» **Task goal**
Please quote exactly the lines below from the line containing "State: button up" to the line containing "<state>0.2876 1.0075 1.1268", both lines included, and nothing else.
--------
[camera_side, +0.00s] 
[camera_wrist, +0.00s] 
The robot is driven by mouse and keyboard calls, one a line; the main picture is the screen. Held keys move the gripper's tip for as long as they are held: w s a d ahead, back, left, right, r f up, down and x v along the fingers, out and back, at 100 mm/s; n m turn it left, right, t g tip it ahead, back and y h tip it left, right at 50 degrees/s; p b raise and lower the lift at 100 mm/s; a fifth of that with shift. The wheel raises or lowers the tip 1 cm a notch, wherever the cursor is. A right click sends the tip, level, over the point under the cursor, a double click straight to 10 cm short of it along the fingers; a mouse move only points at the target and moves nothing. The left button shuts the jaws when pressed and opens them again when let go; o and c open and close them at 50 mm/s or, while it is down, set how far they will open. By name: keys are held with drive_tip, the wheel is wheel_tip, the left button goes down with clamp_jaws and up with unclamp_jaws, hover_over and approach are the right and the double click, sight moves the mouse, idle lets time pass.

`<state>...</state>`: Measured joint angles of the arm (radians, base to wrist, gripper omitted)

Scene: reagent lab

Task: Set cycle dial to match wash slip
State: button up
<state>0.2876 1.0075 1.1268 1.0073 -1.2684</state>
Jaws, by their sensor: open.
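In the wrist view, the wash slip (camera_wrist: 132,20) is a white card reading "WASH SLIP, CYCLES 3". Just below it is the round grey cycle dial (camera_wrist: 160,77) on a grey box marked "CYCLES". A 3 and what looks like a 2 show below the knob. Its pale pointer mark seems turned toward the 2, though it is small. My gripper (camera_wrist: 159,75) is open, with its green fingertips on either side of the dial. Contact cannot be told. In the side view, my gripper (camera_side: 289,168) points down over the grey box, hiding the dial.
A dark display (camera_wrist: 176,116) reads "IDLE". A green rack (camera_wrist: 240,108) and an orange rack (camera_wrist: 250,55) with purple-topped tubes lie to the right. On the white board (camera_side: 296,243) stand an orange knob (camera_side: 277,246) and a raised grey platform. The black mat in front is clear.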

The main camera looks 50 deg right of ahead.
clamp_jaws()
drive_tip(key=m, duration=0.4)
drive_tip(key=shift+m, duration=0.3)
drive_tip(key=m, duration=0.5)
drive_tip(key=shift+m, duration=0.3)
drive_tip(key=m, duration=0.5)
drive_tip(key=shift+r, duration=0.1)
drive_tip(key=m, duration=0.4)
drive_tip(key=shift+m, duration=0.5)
--------
» **Right answer**
State: button up
<state>0.2876 1.0075 1.1268 1.0073 -1.2684</state>

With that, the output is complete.